■ STORED DATA
□ □ □ □ □

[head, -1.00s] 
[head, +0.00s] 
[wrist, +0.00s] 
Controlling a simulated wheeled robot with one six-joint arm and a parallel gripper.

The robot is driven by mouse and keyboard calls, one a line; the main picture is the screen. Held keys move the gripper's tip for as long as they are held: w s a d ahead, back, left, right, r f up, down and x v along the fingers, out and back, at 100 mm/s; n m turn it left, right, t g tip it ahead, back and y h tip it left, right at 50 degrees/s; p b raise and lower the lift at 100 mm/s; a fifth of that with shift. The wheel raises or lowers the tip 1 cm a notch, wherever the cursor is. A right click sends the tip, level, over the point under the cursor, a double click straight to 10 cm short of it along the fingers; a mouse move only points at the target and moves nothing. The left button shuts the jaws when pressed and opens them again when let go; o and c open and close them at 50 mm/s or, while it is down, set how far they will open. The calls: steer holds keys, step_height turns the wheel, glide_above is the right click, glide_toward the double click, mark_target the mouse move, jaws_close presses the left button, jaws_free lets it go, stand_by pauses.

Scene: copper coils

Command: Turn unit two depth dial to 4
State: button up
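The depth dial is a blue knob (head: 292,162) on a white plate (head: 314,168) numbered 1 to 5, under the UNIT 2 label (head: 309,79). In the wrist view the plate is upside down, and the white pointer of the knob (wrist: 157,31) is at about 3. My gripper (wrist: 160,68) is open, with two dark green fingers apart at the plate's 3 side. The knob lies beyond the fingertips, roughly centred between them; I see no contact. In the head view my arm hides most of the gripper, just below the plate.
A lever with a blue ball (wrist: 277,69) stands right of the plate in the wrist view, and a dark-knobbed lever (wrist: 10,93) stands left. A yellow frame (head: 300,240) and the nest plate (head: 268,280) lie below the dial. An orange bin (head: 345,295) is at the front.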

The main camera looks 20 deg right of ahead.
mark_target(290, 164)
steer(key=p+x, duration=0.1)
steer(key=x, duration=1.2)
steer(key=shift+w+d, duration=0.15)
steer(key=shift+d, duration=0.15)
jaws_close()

□ □ □ □ □

■ YOUR INSTRUCTIONS
Reproduce the material above without altering a single character.

■ TASK ANSWER
[head, -1.00s] 
[head, +0.00s] 
[wrist, +0.00s] 
Controlling a simulated wheeled robot with one six-joint arm and a parallel gripper.

The robot is driven by mouse and keyboard calls, one a line; the main picture is the screen. Held keys move the gripper's tip for as long as they are held: w s a d ahead, back, left, right, r f up, down and x v along the fingers, out and back, at 100 mm/s; n m turn it left, right, t g tip it ahead, back and y h tip it left, right at 50 degrees/s; p b raise and lower the lift at 100 mm/s; a fifth of that with shift. The wheel raises or lowers the tip 1 cm a notch, wherever the cursor is. A right click sends the tip, level, over the point under the cursor, a double click straight to 10 cm short of it along the fingers; a mouse move only points at the target and moves nothing. The left button shuts the jaws when pressed and opens them again when let go; o and c open and close them at 50 mm/s or, while it is down, set how far they will open. The calls: steer holds keys, step_height turns the wheel, glide_above is the right click, glide_toward the double click, mark_target the mouse move, jaws_close presses the left button, jaws_free lets it go, stand_by pauses.

Scene: copper coils

Command: Turn unit two depth dial to 4
State: button up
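The depth dial is a blue knob (head: 292,162) on a white plate (head: 314,168) numbered 1 to 5, under the UNIT 2 label (head: 309,79). In the wrist view the plate is upside down, and the white pointer of the knob (wrist: 157,31) is at about 3. My gripper (wrist: 160,68) is open, with two dark green fingers apart at the plate's 3 side. The knob lies beyond the fingertips, roughly centred between them; I see no contact. In the head view my arm hides most of the gripper, just below the plate.
A lever with a blue ball (wrist: 277,69) stands right of the plate in the wrist view, and a dark-knobbed lever (wrist: 10,93) stands left. A yellow frame (head: 300,240) and the nest plate (head: 268,280) lie below the dial. An orange bin (head: 345,295) is at the front.

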The main camera looks 20 deg right of ahead.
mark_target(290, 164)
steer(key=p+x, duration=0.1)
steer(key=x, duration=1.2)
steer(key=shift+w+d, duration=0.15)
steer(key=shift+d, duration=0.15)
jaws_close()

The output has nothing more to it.